> Short task: Shown below is a listing with pictures; reproduce exactly, and only, the lines between the ones containing "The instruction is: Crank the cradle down" and "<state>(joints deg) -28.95", inclusive, leaving the pictures out.
○ ○ ○ ○ ○ ○ ○
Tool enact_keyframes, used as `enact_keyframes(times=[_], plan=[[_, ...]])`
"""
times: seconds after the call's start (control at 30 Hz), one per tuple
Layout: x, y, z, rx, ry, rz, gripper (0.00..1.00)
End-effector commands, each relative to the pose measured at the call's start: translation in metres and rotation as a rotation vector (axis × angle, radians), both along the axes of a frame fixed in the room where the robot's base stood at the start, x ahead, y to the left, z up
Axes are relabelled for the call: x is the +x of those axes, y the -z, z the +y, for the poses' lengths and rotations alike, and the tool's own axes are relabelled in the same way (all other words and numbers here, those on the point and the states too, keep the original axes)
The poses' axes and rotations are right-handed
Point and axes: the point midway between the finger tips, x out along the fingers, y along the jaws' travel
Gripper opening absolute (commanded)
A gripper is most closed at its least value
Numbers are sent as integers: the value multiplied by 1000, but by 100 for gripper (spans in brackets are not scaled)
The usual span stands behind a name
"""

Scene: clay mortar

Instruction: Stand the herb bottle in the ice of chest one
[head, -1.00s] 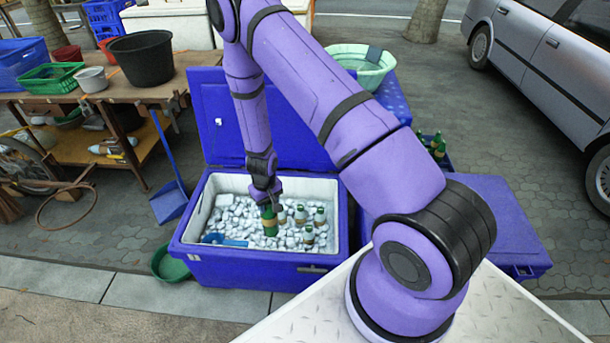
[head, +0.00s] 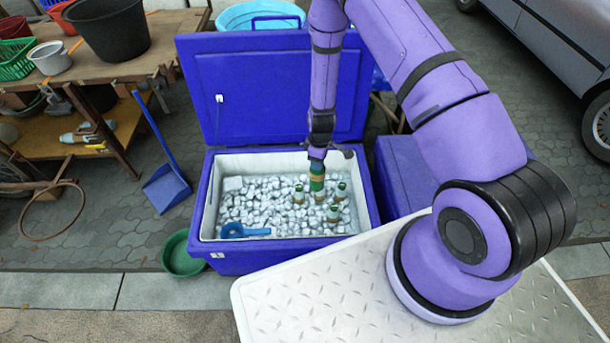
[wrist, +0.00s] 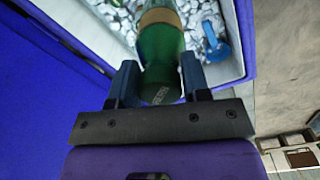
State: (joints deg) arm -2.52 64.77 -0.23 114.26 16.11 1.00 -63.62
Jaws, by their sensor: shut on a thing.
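My gripper (head: 318,157) is shut on a green bottle with a tan label band (head: 317,176), held upright over the back right part of the open blue ice chest (head: 290,246). In the wrist view the two fingers of my gripper (wrist: 158,78) flank the bottle (wrist: 160,48). Loose ice (head: 262,203) fills the chest's white inside. I cannot tell whether the bottle's base touches the ice. Other green-topped bottles, one at the left (head: 298,193), one at the right (head: 340,191) and one in front (head: 333,212), stand in the ice close by.
A blue scoop (head: 243,231) lies at the chest's front left. The raised lid (head: 265,90) stands behind the opening. A second blue chest (head: 405,178), shut, is to the right. A green basin (head: 182,254) and a blue dustpan (head: 166,188) are at the left.

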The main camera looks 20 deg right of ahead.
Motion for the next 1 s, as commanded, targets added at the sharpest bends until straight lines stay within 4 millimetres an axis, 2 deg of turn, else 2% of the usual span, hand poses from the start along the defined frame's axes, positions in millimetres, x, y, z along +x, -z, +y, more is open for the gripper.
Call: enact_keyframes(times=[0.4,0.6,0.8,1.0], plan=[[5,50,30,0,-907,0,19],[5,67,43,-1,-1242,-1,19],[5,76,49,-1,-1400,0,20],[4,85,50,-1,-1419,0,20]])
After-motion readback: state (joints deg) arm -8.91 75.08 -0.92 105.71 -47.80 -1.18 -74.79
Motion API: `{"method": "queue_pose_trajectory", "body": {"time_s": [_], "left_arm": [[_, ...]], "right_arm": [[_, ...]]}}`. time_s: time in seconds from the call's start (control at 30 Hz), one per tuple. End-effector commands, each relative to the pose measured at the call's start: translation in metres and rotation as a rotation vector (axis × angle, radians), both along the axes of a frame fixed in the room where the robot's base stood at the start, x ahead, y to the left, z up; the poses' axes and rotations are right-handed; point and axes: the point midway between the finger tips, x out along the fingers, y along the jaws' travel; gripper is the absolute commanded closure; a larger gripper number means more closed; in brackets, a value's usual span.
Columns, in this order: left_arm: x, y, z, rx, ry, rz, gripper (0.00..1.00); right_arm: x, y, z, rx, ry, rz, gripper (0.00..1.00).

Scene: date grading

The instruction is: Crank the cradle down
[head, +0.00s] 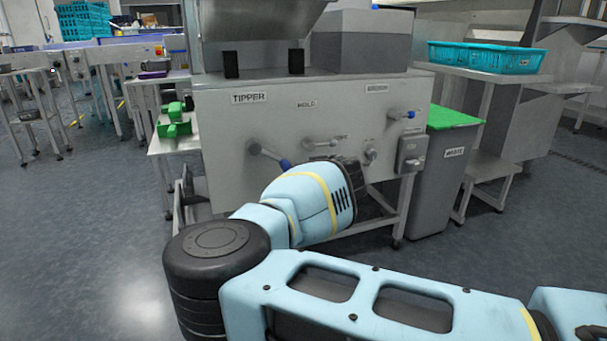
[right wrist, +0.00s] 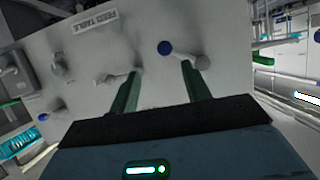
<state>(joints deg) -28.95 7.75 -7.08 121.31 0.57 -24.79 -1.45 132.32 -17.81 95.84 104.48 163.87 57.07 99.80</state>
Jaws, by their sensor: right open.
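The steel machine's front panel (head: 225,120) carries a TIPPER label. Below it a crank (head: 268,154) has a grey arm and blue grip, angled down to the right. In the right wrist view the panel appears upside down, with the crank's blue grip (right wrist: 165,47) nearly end-on. My right gripper (right wrist: 160,70) is open; the grip shows between its two fingers, seemingly beyond the tips. Contact cannot be told. In the head view my wrist hides the fingers. A tilted steel pan (head: 255,18) stands over the machine; whether it is the cradle cannot be told. My left gripper is out of view.
A grey bin (head: 430,190) stands beside the machine. A side table holds green pieces (head: 175,128). Floor at left is clear.

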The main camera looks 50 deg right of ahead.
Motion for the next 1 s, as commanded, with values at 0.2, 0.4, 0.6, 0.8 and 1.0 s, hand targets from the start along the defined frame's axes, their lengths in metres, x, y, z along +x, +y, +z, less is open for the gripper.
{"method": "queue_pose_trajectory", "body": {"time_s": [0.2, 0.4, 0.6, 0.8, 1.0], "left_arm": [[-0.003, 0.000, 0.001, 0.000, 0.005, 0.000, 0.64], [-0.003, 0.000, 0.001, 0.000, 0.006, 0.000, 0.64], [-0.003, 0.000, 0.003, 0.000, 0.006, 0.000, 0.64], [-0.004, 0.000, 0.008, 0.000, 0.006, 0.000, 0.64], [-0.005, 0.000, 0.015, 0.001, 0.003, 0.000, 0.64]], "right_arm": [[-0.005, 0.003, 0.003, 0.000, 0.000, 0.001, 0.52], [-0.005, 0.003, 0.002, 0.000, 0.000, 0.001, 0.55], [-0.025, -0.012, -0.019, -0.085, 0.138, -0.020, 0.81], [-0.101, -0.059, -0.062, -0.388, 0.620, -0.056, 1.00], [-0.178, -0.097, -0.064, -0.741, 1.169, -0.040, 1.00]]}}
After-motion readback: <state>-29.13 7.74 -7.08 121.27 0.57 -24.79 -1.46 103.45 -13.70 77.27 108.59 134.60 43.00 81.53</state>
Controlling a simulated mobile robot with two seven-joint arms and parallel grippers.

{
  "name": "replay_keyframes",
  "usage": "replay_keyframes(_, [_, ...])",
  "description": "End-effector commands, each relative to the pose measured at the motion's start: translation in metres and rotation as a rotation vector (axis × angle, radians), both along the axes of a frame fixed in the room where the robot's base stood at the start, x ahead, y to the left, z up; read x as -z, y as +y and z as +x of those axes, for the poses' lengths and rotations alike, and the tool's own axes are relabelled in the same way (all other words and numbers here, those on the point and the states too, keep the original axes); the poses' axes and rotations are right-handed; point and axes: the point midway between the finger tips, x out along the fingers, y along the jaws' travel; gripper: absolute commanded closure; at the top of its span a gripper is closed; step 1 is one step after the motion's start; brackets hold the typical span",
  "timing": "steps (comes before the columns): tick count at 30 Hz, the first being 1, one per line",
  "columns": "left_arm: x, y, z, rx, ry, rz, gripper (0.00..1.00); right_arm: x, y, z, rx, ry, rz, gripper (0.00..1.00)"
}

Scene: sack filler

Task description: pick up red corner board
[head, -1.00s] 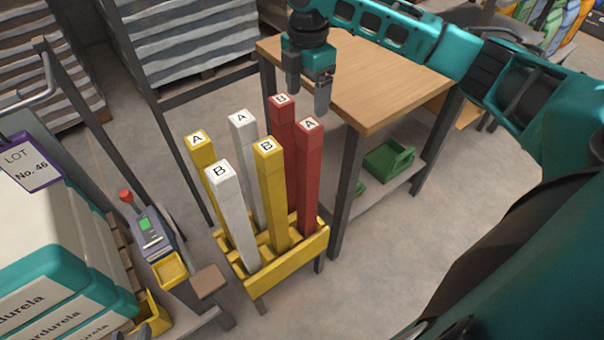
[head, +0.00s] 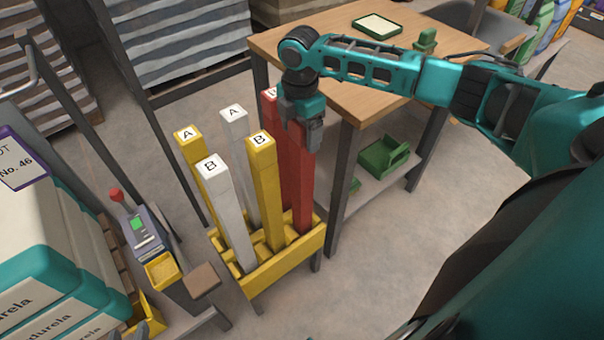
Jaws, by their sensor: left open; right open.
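Two red corner boards stand upright in a yellow rack (head: 262,272). The nearer red board (head: 302,195) has its top hidden behind my right gripper. The farther red board (head: 270,103) shows part of its labelled top just left of the gripper. My right gripper (head: 304,138) is open and points down at the top of the nearer red board, with its fingers overlapping that top in the head view. Whether the fingers touch the board cannot be told. My left gripper is not in view.
The rack also holds yellow boards A (head: 187,150) and B (head: 262,185), and white boards A (head: 235,130) and B (head: 222,200). A wooden table (head: 385,100) stands close behind on the right. A control box (head: 145,230) is at the left.

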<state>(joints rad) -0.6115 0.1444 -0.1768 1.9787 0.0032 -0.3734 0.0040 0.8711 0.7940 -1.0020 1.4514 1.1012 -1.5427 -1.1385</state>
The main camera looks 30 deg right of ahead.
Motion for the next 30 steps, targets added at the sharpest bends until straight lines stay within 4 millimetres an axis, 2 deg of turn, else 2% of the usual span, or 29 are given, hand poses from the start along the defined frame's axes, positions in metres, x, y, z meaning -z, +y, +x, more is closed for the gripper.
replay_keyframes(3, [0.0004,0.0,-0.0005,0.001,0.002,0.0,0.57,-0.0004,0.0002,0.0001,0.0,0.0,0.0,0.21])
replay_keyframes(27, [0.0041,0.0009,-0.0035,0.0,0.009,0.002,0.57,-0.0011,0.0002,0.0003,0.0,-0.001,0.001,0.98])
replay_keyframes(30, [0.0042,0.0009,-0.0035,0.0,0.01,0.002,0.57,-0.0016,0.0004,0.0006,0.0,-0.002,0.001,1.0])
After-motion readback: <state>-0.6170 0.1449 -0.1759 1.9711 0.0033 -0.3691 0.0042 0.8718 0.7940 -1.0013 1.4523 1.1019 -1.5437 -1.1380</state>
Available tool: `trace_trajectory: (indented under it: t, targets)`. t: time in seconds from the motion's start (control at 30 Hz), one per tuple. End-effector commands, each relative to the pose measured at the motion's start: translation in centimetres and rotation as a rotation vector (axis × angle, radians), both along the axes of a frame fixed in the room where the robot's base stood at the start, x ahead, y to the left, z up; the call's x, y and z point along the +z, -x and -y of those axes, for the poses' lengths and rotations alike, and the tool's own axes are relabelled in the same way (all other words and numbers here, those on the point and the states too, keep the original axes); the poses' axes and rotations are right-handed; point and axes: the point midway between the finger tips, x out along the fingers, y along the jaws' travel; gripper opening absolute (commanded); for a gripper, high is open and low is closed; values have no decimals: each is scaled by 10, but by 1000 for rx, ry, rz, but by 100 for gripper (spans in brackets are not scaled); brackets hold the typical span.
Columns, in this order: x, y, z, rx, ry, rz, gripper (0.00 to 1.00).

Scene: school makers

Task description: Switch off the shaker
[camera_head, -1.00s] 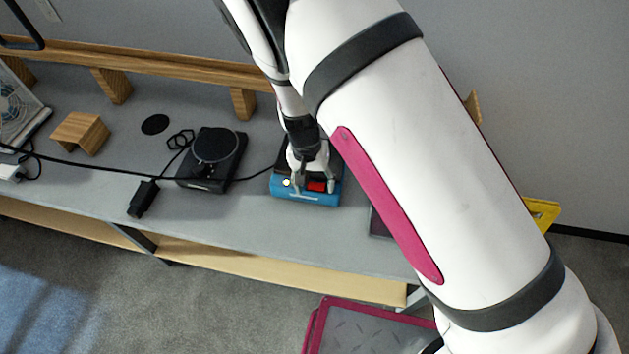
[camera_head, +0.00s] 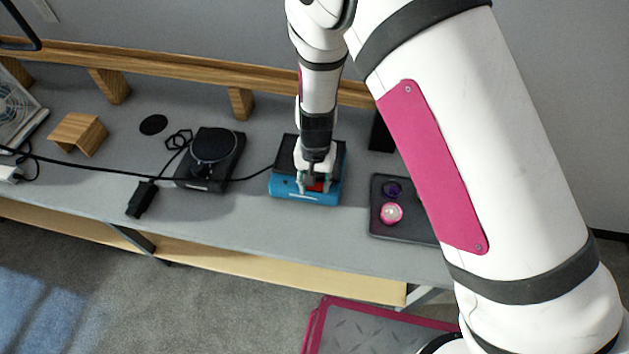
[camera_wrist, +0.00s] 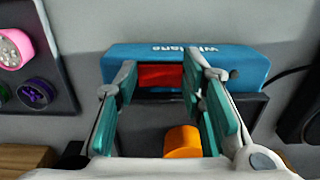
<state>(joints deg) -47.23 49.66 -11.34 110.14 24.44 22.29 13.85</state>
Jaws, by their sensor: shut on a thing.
○ ○ ○ ○ ○ ○ ○
> Answer to this problem:
The instruction is: Crank the cradle down
[head, +0.00s] 
[right wrist, +0.00s] 
<state>(joints deg) -28.95 7.75 -7.08 121.31 0.57 -24.79 -1.45 132.32 -17.81 95.84 104.48 163.87 57.07 99.80</state>

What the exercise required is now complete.